Brown University undergraduate Eric Rosen operates a Baxter robot using a virtual reality interface developed in Brown's Humans to Robots lab. Credit Nick Dentamaro / Brown University

Users may soon be able to control a robot that is miles and miles away through virtual reality.

Computer scientists from Brown University have developed new software that enables users to control robots remotely using virtual reality, where the data is transferred between the robot and the virtual reality unit and sent over the internet, enabling users to guide the robots from long distances.

“In VR, people can just move the robot like they move their bodies, and so they can do it without thinking about it,” Eric Rosen, an undergraduate student at Brown, said in a statement. “That lets people focus on the problem or task at hand without the increased cognitive load of trying to figure out how to move the robot.”

The new software connects a robot’s arms and grippers, as well as its onboard cameras and sensors to off-the-shelf virtual reality hardware through the internet.

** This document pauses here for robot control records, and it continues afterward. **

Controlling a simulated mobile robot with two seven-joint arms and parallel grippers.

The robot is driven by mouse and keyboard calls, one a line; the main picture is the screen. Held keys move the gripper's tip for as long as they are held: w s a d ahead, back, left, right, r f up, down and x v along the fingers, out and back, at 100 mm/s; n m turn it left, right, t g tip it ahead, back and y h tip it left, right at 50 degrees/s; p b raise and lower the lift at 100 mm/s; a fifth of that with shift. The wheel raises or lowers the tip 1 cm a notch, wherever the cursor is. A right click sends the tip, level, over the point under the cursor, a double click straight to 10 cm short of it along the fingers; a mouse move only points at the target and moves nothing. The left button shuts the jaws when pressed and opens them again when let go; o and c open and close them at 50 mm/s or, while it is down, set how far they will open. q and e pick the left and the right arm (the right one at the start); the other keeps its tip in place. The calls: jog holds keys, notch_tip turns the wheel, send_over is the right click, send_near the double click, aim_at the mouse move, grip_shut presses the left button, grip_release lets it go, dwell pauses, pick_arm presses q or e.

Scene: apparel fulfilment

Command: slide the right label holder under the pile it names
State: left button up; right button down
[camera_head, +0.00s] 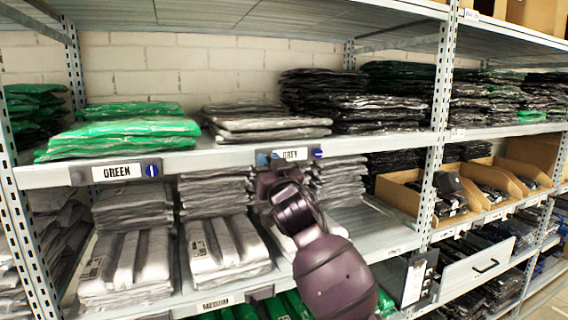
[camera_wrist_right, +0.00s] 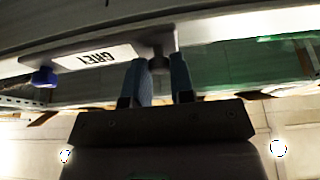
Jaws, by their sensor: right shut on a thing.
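The GREY label holder (camera_head: 291,153) is at the front edge of the upper shelf, below the right part of the grey pile (camera_head: 262,122). It has a white card and a blue knob at its right end. My right gripper (camera_head: 268,160) is shut on the holder's left end in the head view. In the right wrist view, its two blue-grey fingers (camera_wrist_right: 164,78) straddle a dark knob on the holder (camera_wrist_right: 100,57), whose text is upside down. The GREEN label holder (camera_head: 118,171) is on the same edge, below the green pile (camera_head: 125,128). My left gripper is not in view.
The shelf's front rail (camera_head: 212,160) is bare between the two holders. A black pile (camera_head: 350,100) stands right of the grey pile. A perforated upright (camera_head: 437,120) rises further right. Grey bagged stacks (camera_head: 222,245) fill the shelf below, near my forearm.

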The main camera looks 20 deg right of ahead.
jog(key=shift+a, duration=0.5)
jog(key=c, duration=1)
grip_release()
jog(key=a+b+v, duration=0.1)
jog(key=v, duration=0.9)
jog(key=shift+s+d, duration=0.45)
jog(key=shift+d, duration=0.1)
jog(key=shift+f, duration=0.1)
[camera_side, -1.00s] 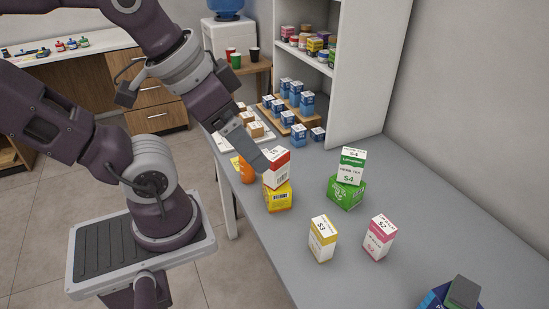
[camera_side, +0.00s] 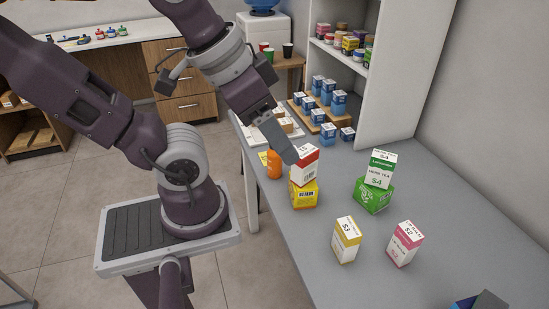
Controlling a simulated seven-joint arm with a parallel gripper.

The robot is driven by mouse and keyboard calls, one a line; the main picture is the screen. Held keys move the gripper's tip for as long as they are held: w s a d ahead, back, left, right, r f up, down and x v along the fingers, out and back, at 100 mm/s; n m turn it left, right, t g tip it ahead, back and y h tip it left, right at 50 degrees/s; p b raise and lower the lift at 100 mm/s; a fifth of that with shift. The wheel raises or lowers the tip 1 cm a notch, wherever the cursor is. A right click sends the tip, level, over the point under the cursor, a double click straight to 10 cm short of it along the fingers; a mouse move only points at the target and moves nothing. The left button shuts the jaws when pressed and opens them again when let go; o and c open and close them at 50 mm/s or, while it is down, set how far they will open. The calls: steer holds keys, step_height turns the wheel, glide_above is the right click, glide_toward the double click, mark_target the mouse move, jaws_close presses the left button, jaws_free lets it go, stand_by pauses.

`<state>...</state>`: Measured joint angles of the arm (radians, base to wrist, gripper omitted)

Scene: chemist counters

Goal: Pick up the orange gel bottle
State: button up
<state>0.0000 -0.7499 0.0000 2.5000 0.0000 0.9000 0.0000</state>
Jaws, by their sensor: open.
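The orange gel bottle (camera_side: 274,164) stands on the grey counter near its left edge, beside stacked boxes. A white-and-red box (camera_side: 304,165) sits on top of a yellow box (camera_side: 303,194) just right of the bottle. My gripper (camera_side: 289,154) is tilted down, above and to the right of the bottle in the picture, with its tip overlapping the white-and-red box. Whether it touches that box cannot be told. It is open, and nothing is seen held in it. The bottle is apart from the gripper in this view.
A white-and-green box (camera_side: 380,168) sits on a green box (camera_side: 373,196) to the right. A yellow-white box (camera_side: 346,240) and a pink-white box (camera_side: 405,243) stand in front. Several blue-white boxes fill a wooden rack (camera_side: 327,126) behind. Counter between these is bare.

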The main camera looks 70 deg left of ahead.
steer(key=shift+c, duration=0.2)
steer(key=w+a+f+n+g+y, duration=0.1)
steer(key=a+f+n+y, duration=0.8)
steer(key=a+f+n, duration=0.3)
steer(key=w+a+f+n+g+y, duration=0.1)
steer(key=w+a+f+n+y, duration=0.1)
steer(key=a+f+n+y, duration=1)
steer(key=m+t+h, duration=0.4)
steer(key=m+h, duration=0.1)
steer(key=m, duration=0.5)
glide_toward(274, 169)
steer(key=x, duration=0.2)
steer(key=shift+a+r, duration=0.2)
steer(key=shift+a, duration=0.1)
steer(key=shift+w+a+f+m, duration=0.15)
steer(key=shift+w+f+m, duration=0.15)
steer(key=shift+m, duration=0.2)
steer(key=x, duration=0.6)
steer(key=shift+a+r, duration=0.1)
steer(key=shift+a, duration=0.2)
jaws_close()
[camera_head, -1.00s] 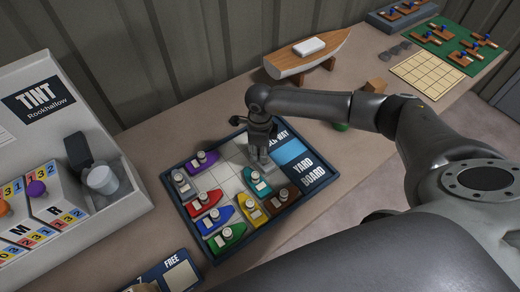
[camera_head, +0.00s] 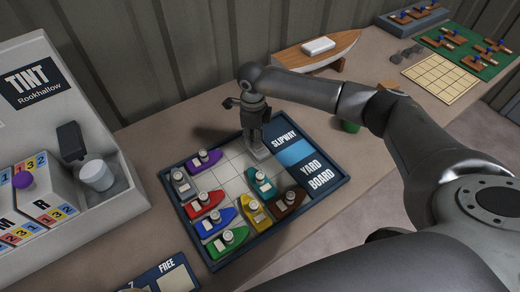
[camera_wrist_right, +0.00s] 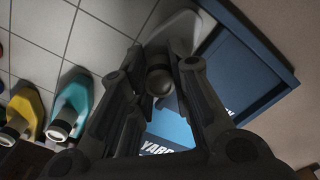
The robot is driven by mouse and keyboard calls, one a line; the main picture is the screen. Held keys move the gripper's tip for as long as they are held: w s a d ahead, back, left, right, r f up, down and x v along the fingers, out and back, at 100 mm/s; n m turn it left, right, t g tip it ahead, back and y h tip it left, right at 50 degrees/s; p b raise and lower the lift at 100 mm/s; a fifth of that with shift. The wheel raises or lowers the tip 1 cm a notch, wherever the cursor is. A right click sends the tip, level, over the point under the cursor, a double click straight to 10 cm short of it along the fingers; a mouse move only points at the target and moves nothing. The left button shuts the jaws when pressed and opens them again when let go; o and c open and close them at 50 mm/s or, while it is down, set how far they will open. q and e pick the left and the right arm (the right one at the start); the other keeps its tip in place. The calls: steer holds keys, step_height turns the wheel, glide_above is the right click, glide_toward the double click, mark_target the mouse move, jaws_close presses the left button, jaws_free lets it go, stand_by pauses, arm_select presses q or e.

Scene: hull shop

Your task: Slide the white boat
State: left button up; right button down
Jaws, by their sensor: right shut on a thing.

Users can control the position of the robot’s arm with a handheld controller to allow the robot to perform intricate manipulation tasks just by moving their own arms.

They can also step into the robot’s metal skin and get a first-person view of the surrounding, walking around as the robot to survey the scene in the third person.

“We think this could be useful in any situation where we need some deft manipulation to be done, but where people shouldn't be,” David Whitney, a graduate student at Brown who co-led the development of the system, said in a statement. “Three examples we were thinking of specifically were in defusing bombs, working inside a damaged nuclear facility or operating the robotic arm on the International Space Station.”

Even highly sophisticated robots are often remotely controlled using a keyboard or something like a video game controller and a two-dimensional monitor.

“For things like operating a robotic arm with lots of degrees of freedom, keyboards and game controllers just aren't very intuitive,” Whitney said.

The software links together a Baxter research robot with an HTC Vive, a virtual reality system that comes with hand controllers and uses the robot's sensors to create a point-cloud model of the robot itself and its surroundings, which is transmitted to a remote computer connected to the Vive.

During the study, the researchers created an immersive experience for users while keeping the data load small enough to be carried over the internet without a lag.

In additional studies, 18 novice users were able to complete the cup-stacking task 66 percent faster in virtual reality compared with a traditional keyboard-and-monitor interface.

The researchers now plan to try tasks that are more complex and eventually combine manipulation with navigation.

The researchers have made the system freely available on the web.